A Mid-South nanny thought who she was hired for a job soon realized she was actually the target of an online scam. Courtney Myers was given thousands of dollars in advance to take care of a family moving to the Mid-South. Quickly, she found out the money and the family did not exist.
"I love kids, I love helping people," Myers said.
But she nearly helped the wrong person. A man who called himself Bobby Maxwell said in an email to Myers that he and his family were moving from Beijing to Bartlett next month.
"He needed a nanny Monday through Friday, 8:00 to 4:00, and he'd pay $700 a week," she said.
$700 per week was double what Myers, a 20-year-old student, made as a nanny. Maxwell said he would send $950 in advance. Instead, Myers received nearly $10,000 in money orders. Maxwell told her to keep half, and send him the rest back in cash.
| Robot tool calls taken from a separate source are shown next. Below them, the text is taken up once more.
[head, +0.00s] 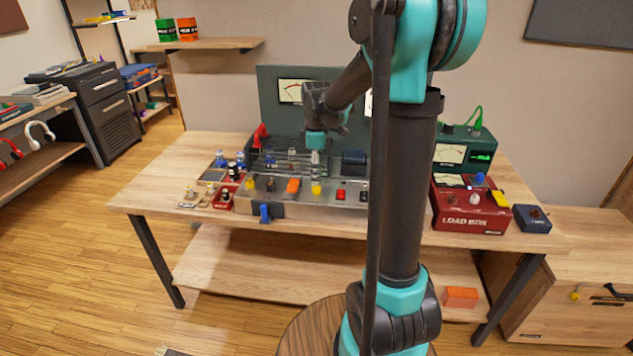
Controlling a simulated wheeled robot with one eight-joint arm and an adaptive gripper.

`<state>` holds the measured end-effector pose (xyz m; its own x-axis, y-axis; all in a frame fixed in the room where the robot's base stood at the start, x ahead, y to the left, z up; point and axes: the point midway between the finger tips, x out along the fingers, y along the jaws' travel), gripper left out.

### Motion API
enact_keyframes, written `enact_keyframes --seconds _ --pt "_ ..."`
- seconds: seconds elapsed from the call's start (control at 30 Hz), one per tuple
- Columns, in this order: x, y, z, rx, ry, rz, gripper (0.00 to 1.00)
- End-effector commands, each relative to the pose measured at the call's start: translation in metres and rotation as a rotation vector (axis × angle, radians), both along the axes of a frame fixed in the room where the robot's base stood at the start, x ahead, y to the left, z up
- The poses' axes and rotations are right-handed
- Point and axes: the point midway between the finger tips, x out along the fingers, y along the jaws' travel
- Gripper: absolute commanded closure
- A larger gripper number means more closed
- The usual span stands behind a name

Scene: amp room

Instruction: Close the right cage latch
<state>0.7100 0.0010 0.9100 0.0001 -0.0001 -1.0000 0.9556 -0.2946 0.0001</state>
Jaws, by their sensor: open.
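A grey amplifier chassis (325,198) stands on the wooden table, with a dark wire cage (275,160) over its top left part and a green panel with a meter behind it. A red lever-like part (260,137) stands up at the cage's left end; I cannot tell if it is a latch. I cannot make out the right cage latch; my gripper and arm cover part of that side. My gripper (316,158) is open and points down over the middle of the chassis. Its fingertips are small here, and I cannot tell whether they touch anything.
A red load box (470,212) and a green meter unit (462,150) stand at the table's right. Small trays with bottles and parts (205,194) lie at the left. Yellow, orange and red controls line the chassis front. The table's front left (150,190) is clear.

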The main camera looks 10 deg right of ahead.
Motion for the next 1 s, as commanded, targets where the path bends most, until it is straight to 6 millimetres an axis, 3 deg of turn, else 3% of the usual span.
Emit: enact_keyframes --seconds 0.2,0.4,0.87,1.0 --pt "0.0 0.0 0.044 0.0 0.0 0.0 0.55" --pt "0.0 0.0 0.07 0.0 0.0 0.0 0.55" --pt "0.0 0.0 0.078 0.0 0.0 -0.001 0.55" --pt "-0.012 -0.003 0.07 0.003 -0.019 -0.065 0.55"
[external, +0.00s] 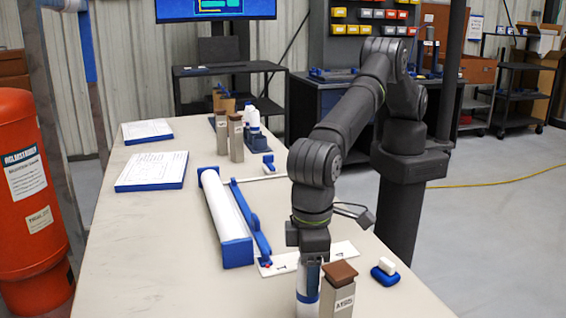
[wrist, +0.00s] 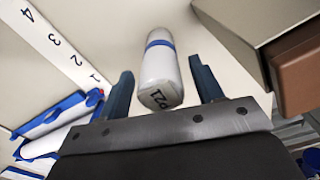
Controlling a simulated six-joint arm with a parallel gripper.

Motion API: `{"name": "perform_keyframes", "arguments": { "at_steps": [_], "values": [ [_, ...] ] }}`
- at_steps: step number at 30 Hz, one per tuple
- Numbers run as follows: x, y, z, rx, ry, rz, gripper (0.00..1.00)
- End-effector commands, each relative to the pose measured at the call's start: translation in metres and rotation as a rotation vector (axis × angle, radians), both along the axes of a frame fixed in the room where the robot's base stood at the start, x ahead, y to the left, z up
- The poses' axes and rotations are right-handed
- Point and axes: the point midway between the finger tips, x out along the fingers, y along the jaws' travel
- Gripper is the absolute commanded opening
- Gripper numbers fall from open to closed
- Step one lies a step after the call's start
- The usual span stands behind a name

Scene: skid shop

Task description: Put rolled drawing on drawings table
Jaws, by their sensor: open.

That was when the red flags went up for Myers. "As soon as I opened the envelope and saw $10,000 of money orders I knew something was not right," she said.
Myers called the police, and eventually Jack Dietz at the Postal Inspection Service took over the case.
According to Dietz, the scam happens when a person cashes counterfeit money orders, and then wire the cash to the scammers. By the time the bank realizes the money orders are fake, it's too late.
Dietz said many of these scams originate in Nigeria, and the culprits usually are hard to find. "If you're dealing with someone over the internet, and there's some sort of financial transaction involved wiring money especially overseas, I wouldn't do it," he said.
Dietz's office has intercepted more than $3 million worth of counterfeit money orders in west Tennessee alone.
Tuesday, Myers emailed Maxwell and told him, on the advice of the Postal Inspectors, that she knew she was being scammed and that she had alerted authorities.
She said Maxwell has not yet responded.